BUDAPEST

Caminando recorremos historia, abrimos las puertas del alma y nos enriquecemos paso a paso.

Tuve la suerte de viajar por Europa del Este, conocer ciudades que me cambiaron la perspectiva y me mostraron lo pequeño que somos como seres humanos y lo poco que sabemos de la vida; no solo de la vida en general, sino de esa historia "reciente" y contemporánea que moldea la cultura y el ser de la gente, ese vivir que modifica su entorno, su ciudad y su perspectiva sobre ellos mismos y sobre el mundo.

Recorremos y vivimos parte de la historia de otros incluso como turistas, porque tenemos la posibilidad de percibir una cultura no solo por la gente, sino también por lo que la ciudad dice de ese país. Sí, reconozco que como turistas nos dedicamos a buscar el "top ten" de cosas que hay que ver, la torre Eiffel o la puerta de Brandenburgo y luego, si nos va bien, algún restaurante "típico y autóctono" para  probar realmente su comida.

Europa tiene la dicha de mantener muchas de esas magníficas muestras arquitectónicas que formaron ciudades que incluso hoy siguen siendo apreciadas como verdaderos cuentos de hadas. 

Sin embargo, lo que hace a algunas ciudades aún más interesantes, es justamente esa mezcla de realidades de diferentes épocas y particularmente de acontecimientos históricos.
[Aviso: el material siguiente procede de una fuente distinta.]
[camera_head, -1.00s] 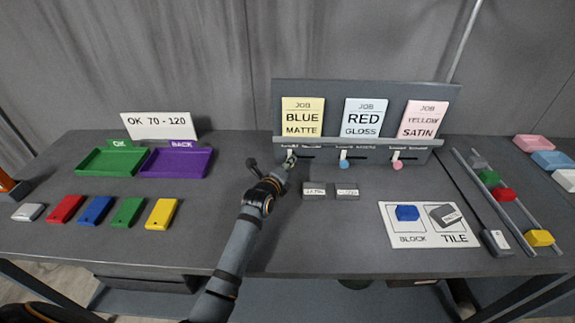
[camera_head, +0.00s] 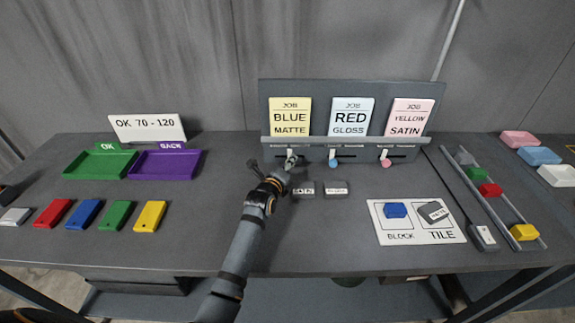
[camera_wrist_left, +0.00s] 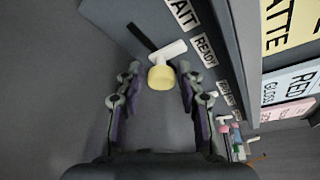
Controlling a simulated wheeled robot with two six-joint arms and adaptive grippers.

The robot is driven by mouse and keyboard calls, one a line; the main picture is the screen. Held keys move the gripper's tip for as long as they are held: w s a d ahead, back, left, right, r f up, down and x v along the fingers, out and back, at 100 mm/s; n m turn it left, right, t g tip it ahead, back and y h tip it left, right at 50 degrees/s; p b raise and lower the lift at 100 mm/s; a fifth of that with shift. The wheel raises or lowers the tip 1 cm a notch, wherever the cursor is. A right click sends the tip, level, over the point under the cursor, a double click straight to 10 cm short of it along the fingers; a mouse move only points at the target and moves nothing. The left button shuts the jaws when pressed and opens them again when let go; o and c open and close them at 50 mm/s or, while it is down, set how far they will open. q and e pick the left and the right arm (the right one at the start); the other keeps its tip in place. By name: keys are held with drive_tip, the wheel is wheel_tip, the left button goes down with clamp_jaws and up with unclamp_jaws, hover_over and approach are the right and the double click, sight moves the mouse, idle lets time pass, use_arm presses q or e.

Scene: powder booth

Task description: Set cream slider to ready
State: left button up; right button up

Este fenómeno es mucho más visible en Europa del este que del occidente, porque el paso de la Segunda Guerra Mundial y el establecimiento del comunismo, del nuevo orden geográfico de la época y del desarrollo de las ideologías de ambos bandos marcan todavía hoy el ir y venir de estos países recientemente "liberados".

El mejor ejemplo no puede ser otro que BUDAPEST (sí, hablaré de Berlín en otro momento como muestra del mismo fenómeno pero de un país occidental).  
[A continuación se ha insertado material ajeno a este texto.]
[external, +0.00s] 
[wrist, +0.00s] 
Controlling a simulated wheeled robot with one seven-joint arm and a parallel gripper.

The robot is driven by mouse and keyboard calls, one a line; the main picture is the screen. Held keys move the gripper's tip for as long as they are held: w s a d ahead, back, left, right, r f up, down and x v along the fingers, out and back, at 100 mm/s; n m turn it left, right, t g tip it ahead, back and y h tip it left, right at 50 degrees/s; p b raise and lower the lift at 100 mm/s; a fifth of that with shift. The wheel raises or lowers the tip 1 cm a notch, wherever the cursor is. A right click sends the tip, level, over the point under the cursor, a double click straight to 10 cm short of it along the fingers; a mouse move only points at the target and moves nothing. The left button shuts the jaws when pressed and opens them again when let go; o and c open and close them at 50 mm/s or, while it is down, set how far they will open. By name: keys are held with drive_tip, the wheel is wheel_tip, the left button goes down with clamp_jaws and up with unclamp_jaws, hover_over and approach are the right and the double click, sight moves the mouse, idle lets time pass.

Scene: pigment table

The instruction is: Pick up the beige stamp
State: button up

¡Qué ciudad! No hay cuento de hadas más bonito que el de las montañas de Buda, el Danubio - azul o no- se presenta majestuoso ante nosotros y nos recuerda cómo, gracias a él, existen dos caras de una misma moneda. Budapest es un sitio que encanta, que te atrae sin razón aparente bajo un velo de misterio que nos seduce lentamente. 

Lo que hace la ciudad más interesante es precisamente el dinamismo primero cultural y luego urbano. Hoy en día es una ciudad donde a pesar de no haber una gran mezcla física, los húngaros son abiertos y amenos con el extranjero, conseguir gente que te hable algo diferente al húngaro es posible (y comprobado!) y su relación con el extraño es realmente cordial, comparándolo con otras experiencias que tuve por la zona. 
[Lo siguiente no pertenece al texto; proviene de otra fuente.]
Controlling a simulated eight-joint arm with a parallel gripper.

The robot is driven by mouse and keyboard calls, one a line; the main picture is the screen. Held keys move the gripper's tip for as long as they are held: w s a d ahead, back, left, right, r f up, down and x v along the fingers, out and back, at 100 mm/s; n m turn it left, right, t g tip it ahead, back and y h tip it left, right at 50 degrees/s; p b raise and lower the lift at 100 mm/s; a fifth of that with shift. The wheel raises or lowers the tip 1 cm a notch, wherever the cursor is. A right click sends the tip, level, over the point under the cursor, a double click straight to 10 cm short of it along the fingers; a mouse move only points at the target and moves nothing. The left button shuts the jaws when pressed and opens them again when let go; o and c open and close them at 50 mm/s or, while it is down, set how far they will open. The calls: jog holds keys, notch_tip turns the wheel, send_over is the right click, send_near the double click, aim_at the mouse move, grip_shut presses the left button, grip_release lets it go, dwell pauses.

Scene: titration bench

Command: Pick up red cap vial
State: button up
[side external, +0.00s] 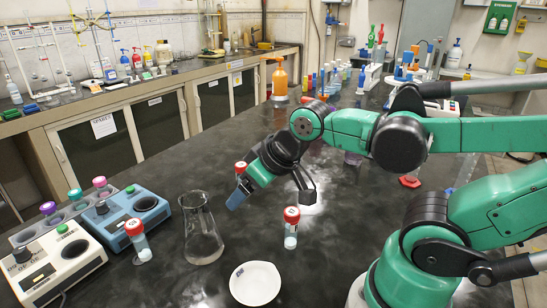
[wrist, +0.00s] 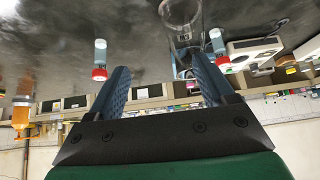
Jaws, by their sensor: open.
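Three vials with red caps show in the side external view. One red cap vial (side external: 291,228) stands upright right of the flask. Another red cap vial (side external: 139,241) stands by the white device. A third red cap vial (side external: 241,168) is partly hidden behind my gripper (side external: 237,197). My gripper is open and empty, above the bench, pointing down and to the left. In the wrist view, which looks upside down, my gripper (wrist: 160,67) has its fingers spread. There, one red cap vial (wrist: 100,58) is left of the fingers and another (wrist: 218,48) is to the right.
A glass flask (side external: 202,235) stands near the gripper, and a white dish (side external: 255,283) lies at the front. White (side external: 52,270) and blue (side external: 135,212) devices sit at left. An orange bottle (side external: 280,78) stands farther back. The dark bench between is mostly clear.

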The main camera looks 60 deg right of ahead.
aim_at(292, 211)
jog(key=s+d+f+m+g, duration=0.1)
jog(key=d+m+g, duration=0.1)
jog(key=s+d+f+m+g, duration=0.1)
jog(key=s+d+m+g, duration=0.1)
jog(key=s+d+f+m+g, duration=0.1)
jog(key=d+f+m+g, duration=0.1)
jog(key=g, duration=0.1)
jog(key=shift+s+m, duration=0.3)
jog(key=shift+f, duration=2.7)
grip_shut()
A pesar de esto, se les ve en el semblante que llevan consigo una herida histórica, quiero decir, son vivos representantes de la historia del país: un gran reino que fue en un momento poderoso, próspero, y que ahora vive bajo la vergüenza de una gran decadencia gracias a decisiones incorrectas, reforzada por un período comunista que los dejó en desventaja con aquellos que alguna vez fueron grandes contendientes.

Se ve en la gente y en la marca de esos años de atraso -si los comparamos, evidentemente, con mi percepción cien por ciento occidental. Cuando tomamos el metro o en su caso más latente, cuando un húngaro te cuenta su historia y recuerda una y otra vez cómo sucedieron los hechos, quiénes fueron sus antepasados y cómo ahora luchan de nuevo, lentamente, para sobresalir de manera regional y más aún para no olvidar todo el territorio perdido y todos los logros culturales e históricos de antaño.

La ciudad es entonces una combinación de tres épocas en concordancia: siglos de poderosos monarcas que dejaron castillos, el parlamento, entre otros. Un siglo XX de pérdida y atraso, del comunismo con sus edificios de caja de cerillos, y un siglo XXI lleno de esperanza, de nuevas tendencias artísticas, culinarias, musicales y claro está, un desarrollo máximo de sus recursos.




En definitiva, una ciudad que es mucho más que sus aguas termales o el mercado central, que esta llena de vida y belleza sin muestra alguna de presunción.